**INSTRUCTIONS FOR THE TASK**. Gather up all lines that carry the word "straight".
#### MATERIAL PROVIDED
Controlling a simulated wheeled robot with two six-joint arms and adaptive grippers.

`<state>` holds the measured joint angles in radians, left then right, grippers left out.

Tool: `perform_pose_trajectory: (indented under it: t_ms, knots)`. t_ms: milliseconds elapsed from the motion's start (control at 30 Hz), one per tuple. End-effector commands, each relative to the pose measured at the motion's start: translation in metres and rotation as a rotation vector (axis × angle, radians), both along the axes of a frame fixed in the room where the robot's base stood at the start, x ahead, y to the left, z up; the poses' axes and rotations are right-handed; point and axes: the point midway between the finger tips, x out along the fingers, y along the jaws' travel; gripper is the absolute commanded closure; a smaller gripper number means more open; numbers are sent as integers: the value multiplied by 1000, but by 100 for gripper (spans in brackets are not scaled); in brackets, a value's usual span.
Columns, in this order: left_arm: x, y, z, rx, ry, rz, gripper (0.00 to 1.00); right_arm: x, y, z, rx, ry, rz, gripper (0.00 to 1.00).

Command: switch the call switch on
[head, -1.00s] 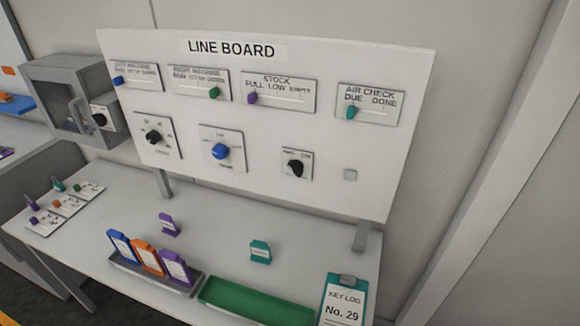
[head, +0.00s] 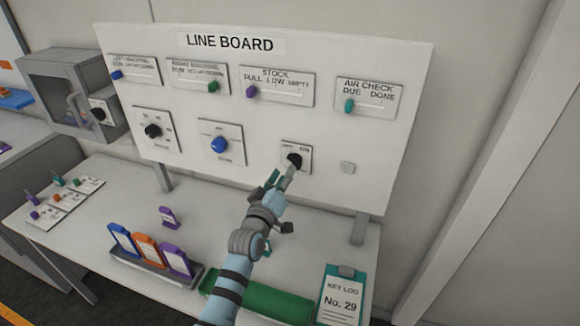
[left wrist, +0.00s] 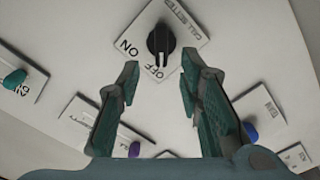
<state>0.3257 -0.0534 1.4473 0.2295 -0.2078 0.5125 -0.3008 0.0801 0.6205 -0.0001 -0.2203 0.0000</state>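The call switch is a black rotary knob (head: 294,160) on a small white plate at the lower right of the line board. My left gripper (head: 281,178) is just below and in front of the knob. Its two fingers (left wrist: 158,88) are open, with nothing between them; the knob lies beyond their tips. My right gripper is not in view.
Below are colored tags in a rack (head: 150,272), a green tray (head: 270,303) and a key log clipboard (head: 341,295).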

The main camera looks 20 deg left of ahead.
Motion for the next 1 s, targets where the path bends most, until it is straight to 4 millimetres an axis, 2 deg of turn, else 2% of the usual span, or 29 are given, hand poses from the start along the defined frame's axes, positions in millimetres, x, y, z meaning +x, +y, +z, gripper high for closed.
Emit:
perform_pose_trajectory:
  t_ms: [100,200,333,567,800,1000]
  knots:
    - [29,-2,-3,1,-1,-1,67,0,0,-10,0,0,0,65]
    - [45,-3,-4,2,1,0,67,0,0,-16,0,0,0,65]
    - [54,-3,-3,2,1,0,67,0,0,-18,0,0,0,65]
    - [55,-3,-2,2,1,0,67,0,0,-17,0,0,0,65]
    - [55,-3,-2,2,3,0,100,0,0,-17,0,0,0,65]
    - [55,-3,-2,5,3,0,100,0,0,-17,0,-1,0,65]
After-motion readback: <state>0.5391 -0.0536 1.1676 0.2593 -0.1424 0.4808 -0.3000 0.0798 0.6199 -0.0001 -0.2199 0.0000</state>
########
#### MATERIAL PROVIDED
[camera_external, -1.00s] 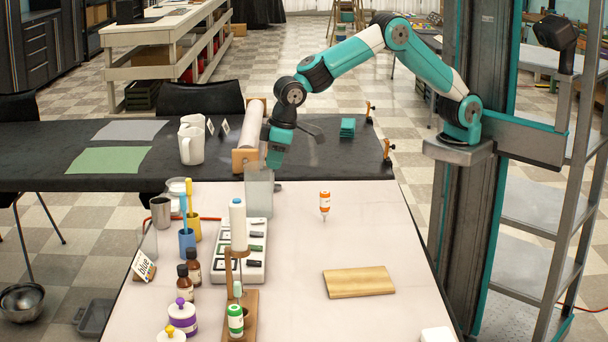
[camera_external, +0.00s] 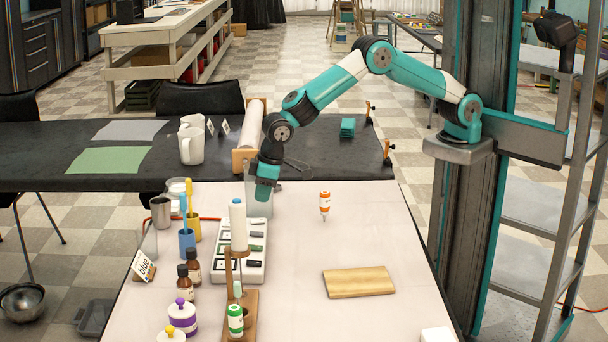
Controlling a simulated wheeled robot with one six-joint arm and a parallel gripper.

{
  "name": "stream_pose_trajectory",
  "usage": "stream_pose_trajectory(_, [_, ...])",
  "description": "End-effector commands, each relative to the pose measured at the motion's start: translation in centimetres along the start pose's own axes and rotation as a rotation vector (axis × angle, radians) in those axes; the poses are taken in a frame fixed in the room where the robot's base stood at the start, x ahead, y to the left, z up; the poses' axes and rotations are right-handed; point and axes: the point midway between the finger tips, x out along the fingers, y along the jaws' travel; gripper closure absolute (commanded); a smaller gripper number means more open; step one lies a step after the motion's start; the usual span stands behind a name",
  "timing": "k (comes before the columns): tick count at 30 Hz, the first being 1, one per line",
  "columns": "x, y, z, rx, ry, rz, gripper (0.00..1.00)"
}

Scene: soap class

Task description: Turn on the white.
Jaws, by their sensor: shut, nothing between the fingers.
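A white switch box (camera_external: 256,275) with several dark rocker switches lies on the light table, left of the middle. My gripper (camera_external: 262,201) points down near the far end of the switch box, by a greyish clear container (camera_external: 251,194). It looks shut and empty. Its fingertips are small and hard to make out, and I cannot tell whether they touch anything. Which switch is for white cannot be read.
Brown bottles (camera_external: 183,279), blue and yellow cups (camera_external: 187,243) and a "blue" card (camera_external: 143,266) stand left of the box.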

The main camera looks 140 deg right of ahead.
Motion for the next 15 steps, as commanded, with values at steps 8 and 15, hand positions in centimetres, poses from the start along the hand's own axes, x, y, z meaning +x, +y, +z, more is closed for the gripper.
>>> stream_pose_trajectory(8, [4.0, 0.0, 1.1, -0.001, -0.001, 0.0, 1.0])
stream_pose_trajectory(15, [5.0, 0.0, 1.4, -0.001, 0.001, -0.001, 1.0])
########
#### MATERIAL PROVIDED
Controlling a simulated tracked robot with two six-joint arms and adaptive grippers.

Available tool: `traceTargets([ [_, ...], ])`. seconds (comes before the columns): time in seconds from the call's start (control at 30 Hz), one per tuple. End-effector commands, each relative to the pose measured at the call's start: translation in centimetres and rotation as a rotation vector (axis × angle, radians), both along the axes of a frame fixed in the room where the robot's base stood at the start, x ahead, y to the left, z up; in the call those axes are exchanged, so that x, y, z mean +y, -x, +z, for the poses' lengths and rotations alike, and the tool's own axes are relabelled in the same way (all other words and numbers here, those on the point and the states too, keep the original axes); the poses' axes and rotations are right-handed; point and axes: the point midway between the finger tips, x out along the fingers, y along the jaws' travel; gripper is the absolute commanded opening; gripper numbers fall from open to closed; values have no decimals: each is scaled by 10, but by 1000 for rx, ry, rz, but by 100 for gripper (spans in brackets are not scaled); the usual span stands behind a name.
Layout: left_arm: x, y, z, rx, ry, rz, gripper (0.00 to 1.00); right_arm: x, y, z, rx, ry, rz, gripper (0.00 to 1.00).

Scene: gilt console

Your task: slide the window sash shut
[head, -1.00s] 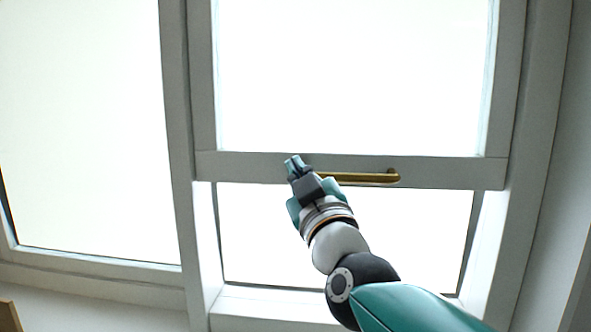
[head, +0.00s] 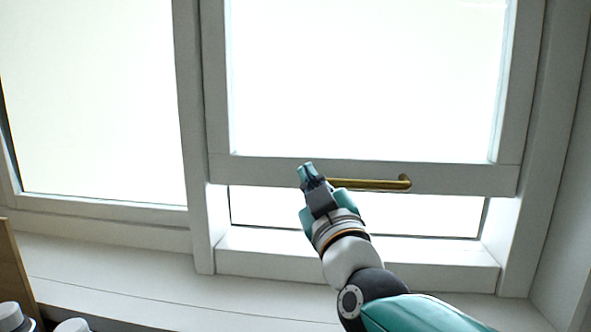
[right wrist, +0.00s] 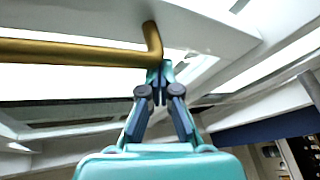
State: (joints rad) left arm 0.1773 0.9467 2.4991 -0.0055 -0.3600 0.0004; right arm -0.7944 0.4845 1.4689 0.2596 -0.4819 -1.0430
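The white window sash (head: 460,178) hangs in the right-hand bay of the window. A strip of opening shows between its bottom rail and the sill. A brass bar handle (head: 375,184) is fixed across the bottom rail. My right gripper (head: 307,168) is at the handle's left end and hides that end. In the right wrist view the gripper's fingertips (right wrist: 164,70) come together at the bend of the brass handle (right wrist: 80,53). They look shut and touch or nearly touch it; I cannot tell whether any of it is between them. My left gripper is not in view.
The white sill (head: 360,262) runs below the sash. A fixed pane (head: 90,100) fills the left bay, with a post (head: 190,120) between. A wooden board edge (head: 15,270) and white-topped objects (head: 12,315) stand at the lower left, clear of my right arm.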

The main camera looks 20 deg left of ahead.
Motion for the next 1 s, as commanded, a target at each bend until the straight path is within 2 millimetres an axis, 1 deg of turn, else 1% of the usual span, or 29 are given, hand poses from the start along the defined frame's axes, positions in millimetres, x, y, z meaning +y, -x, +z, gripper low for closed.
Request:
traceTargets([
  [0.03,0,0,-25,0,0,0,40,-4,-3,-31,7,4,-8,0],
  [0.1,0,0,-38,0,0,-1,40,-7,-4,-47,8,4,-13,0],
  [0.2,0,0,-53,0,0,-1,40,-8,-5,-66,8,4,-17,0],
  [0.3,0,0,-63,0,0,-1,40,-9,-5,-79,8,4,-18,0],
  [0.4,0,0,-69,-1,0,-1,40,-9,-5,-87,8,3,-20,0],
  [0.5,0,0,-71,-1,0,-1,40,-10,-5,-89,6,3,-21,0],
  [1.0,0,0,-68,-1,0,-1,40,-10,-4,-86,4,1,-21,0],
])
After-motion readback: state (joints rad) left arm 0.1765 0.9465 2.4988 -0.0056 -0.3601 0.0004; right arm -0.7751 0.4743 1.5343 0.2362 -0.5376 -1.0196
########
**FULL RESPONSE**.
Motion for the next 1 s, targets where the path bends most, until it is straight to 4 millimetres an axis, 2 deg of turn, else 2% of the usual span, or 29 are given, hand poses from the start along the defined frame's axes, positions in millimetres, x, y, z meaning +x, +y, +z, gripper high for closed.
Motion for the next 1 s, as commanded, a target at each bend until the straight path is within 2 millimetres an axis, 1 deg of turn, else 1% of the usual span, or 29 are given, hand poses from the start along the defined frame's axes, positions in millimetres, x, y, z meaning +y, -x, +z, gripper low for closed.

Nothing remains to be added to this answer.